Satgas BLBI Sita Aset Tanah dan Bangunan Milik Sjamsul Nursalim di Lampung

Admin
10 August 2022, 3:10 PM WAT
Last Updated 2022-08-29T00:12:43Z
Sjamsul Nursalim (tengah/berkacamata) .Foto: Istimewa

BANDAR LAMPUNG - Satuan Tugas Penanganan Hak Tagih Negara Dana Bantuan Likuiditas Bank Indonesia (Satgas BLBI) menyita aset milik Sjamsul Nursalim, Rabu (10/8/2022).


Sjamsul merupakan obligor BLBI pemegang saham eks PT Bank Dewa Rutji.


Aset yang disita adalah properti berupa tanah/bangunan seluas 41.605 meter persegi sesuai Sertifikat Hak Guna atas Bangunan (SHGB) 56/Pj.U. Desa Panjang Utara, yang terletak di Desa/Kel Panjang Utara, Kecamatan Panjang, Kota Bandar Lampung, Provinsi Lampung.


Ketua Satgas BLBI, Rionald, Silaban mengatakan aset tersebut diambil alih dan telah diperhitungkan sebagai pengurangan utang Sjamsul kepada negara oleh Badan Penyehatan Perbankan Nasional (BPPN).


Aset ini juga telah menjadi kekayaan negara yang tercatat di Laporan Keuangan Pemerintah Pusat/Laporan Keuangan Transaksi Khusus sejak 2009.


"Penguasaan fisik aset properti eks BLBI melalui pemasangan plang tersebut dilakukan Satgas BLBI, bersama Kanwil DJKN/KPKNL dan dengan pengamanan dari Satgas Gakkum BLBI Bareskrim Polri, Polresta Bandar Lampung, Polsek Panjang dan dihadiri Camat Panjang atau aparat setempat," ungkap Rionald, dalam keterangan tertulis.

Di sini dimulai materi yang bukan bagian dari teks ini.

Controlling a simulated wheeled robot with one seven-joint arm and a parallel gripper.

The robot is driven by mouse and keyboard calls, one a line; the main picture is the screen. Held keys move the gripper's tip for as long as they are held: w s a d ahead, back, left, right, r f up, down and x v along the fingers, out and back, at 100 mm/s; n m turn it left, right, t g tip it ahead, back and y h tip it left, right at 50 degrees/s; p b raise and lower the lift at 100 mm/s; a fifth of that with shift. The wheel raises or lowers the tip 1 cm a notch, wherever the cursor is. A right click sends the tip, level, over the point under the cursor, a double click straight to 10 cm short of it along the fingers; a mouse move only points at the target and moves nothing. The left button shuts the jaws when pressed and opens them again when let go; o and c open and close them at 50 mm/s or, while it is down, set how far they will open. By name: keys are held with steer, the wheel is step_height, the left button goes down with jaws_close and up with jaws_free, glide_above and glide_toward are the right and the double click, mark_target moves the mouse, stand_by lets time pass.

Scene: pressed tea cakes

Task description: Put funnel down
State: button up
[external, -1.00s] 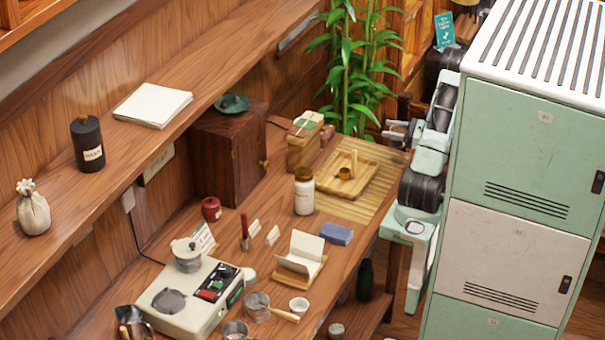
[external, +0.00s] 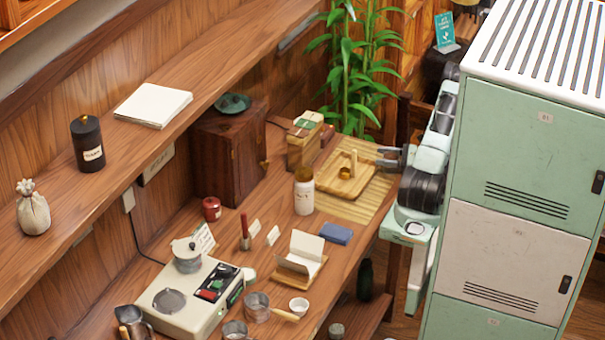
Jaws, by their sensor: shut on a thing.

Satgas BLBI menyita aset milik Sjamsul Nursalim, Rabu (10/8/2022) Foto: Dok. Satgas BLBI

Dijelaskan, penagihan dan penanganan aset obligor BLBI merupakan bagian dari tugas Satgas BLBI yang dibentuk berdasarkan Keputusan Presiden RI Nomor 6 Tahun 2021 jo. Keputusan Presiden RI Nomor 16 Tahun 2021.


Salah satu upaya penanganan aset properti yang dilakukan adalah penguasaan fisik aset tanah dan bangunan melalui pemasangan plang pengamanan, yang bertujuan untuk penyelesaian dan pemulihan hak negara dari dana BLBI oleh Satgas BLBI.


Menurut Rionald, atas aset-aset yang telah dilakukan penguasaan fisik akan dilakukan optimalisasi pengelolaan sesuai dengan ketentuan yang berlaku.


"Untuk tahap berikutnya, Satgas BLBI telah merencanakan tindakan penguasaan fisik atas aset properti yang tersebar di beberapa kota/kabupaten di Indonesia," jelas Rionald, dilansir Kompas.com.


Sebelumnya, Satgas BLBI juga telah menerima pembayaran dari Sjamsul Nursalim pada 14 Juni 2022 sebesar Rp 367,72 miliar untuk penyelesaian utangnya ke pemerintah atas BLBI yang dikucurkan ke eks PT Bank Dewa Rutji.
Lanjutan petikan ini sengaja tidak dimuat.